I hear the word "yes!" – an exclamation of relief, disbelief and unadulterated joy – and realise I've said it out loud. I tell myself to take it all in, enjoy every moment of the fight, but there’s no chance of that.
Five blurry minutes later and I'm cradling a three-pound bone in my left hand. It's a baby by Androsian standards, but I couldn't care less. I'm not sure which one of us is more surprised, but I’ve got an idea which of us is happier. If only I could convey to this ghostly apparition just how happy I am he decided to stop by.

As I watch him swim serenely away and finally melt back into the shimmering flat, I'm already wondering whether it really happened. It feels like that fruitless first day was meant to be, because nothing that happened then could compare with this.
There's a sense of pride that comes with guiding yourself to your own success on an unfamiliar flat in a foreign land that is simply indescribable. (Those of you who’ve done it will know what I mean. Those who haven’t should put it on the to-do list.) And then, when you look up and realise there's no-one to share it with, well, that just makes it all the more sweet.
Was it another of those dreams? Am I really back in London, tucked up in bed, imagining the scenario that will never be? Maybe, but I don't think so. To tell you the truth I just don't care. For now it feels a little like redemption.
Top tips for DIY bonefishing
- Always talk to the locals – there’s no substitute for local knowledge, and they’re always happy to point you in the right direction and give you info about what flats to fish on which tides.

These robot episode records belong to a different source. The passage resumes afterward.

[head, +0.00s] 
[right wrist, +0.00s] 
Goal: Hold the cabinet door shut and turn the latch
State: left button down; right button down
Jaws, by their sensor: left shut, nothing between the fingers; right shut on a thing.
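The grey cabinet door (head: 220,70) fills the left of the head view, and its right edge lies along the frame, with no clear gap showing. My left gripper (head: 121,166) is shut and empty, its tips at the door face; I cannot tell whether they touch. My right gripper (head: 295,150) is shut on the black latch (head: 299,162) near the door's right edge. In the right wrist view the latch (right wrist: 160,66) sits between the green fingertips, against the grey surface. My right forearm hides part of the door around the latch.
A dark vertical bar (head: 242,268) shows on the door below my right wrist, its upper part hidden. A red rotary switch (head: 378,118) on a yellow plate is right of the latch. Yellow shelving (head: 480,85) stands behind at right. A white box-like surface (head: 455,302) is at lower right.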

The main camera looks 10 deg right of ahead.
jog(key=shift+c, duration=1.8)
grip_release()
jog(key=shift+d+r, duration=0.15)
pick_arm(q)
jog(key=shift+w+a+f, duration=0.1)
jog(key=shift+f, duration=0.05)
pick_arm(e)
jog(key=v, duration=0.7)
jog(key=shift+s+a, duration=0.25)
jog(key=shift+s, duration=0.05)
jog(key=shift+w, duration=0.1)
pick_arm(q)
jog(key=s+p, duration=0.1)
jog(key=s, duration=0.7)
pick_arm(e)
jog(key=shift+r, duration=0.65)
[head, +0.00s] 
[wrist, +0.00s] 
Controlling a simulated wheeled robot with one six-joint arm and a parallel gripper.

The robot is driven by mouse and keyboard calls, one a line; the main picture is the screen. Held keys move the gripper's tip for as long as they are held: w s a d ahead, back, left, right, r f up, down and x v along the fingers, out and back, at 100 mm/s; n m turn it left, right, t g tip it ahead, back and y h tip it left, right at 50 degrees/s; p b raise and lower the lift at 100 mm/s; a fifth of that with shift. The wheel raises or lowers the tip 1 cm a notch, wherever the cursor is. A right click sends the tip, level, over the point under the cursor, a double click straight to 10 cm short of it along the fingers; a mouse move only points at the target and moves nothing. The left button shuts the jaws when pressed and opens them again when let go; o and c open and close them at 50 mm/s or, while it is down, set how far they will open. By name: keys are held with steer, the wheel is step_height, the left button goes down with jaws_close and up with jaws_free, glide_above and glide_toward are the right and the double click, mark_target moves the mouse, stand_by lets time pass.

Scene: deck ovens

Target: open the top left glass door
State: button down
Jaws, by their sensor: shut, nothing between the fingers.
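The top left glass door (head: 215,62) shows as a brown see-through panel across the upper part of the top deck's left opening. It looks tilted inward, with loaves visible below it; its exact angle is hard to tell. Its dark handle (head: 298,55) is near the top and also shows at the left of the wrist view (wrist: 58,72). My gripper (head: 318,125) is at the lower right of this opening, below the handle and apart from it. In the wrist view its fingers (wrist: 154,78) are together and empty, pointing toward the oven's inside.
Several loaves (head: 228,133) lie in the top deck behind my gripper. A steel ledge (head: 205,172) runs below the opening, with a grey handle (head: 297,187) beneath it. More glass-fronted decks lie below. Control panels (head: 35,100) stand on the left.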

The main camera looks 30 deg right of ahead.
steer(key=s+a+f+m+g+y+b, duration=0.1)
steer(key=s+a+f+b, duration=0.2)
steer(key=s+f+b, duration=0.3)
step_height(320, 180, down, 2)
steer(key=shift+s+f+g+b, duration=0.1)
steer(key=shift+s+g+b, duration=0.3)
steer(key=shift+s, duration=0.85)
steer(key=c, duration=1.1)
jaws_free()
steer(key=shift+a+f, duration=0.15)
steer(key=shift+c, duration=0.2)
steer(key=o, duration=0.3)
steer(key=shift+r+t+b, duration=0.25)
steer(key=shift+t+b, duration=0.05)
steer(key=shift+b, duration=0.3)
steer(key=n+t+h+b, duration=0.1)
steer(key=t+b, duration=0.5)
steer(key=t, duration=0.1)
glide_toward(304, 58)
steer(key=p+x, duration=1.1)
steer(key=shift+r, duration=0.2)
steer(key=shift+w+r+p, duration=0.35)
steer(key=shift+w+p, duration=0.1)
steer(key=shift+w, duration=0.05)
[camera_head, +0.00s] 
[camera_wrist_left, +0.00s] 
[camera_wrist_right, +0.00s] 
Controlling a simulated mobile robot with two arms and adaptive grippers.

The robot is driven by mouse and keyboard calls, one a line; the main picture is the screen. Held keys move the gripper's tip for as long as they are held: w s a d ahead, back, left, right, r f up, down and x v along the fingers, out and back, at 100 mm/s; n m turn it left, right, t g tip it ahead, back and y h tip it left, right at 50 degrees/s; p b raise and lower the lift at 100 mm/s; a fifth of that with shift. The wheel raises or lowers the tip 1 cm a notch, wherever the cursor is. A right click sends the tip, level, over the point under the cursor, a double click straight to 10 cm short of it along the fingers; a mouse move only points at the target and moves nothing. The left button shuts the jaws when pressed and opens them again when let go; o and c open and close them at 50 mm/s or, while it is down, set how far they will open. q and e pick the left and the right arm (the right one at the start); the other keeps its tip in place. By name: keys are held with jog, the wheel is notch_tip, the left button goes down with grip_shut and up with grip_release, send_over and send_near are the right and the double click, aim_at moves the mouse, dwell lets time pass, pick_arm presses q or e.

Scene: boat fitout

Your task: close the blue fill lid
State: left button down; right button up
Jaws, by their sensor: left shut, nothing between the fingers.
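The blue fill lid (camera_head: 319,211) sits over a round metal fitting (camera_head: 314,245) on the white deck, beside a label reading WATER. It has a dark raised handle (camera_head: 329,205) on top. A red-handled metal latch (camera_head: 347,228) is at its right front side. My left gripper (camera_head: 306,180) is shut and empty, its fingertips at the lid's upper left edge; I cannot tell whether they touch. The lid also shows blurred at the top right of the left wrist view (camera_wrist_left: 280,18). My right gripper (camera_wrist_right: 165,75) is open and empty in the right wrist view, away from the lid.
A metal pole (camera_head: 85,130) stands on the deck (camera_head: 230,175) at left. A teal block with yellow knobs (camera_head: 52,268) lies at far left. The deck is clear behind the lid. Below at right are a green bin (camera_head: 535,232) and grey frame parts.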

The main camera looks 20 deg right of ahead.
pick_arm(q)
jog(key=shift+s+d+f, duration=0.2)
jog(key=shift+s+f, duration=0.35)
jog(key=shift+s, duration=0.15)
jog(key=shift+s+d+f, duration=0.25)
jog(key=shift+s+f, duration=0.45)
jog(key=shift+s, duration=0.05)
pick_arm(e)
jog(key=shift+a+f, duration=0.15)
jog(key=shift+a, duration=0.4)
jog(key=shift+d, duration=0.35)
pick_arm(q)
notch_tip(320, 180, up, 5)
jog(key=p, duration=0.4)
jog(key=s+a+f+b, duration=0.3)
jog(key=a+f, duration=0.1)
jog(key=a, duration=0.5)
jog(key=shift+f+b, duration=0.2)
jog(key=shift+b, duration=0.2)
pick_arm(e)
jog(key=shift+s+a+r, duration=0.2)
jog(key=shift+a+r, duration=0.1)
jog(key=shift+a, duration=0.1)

- Print and take a tide chart for your relevant period with you. It’ll save you valuable time.
- Take more flies than you think you’ll need. Always better to have too many than too few and it’s likely you won’t be able to buy any at the other end.
- Consider shelling out on a guide for at least one day. They’ll often be happy to suggest spots you can subsequently return to on your own.
- Take a back-up outfit. Anything can happen out on the flats and it’s always better to be prepared. Think of all the time you spent planning and ask yourself whether it’s worth jeopardising all that with dodgy gear.
- Be prepared. Protect yourself from the sun and take lots of fluid with you. It gets fearsomely hot on the flats and heatstroke is no laughing matter.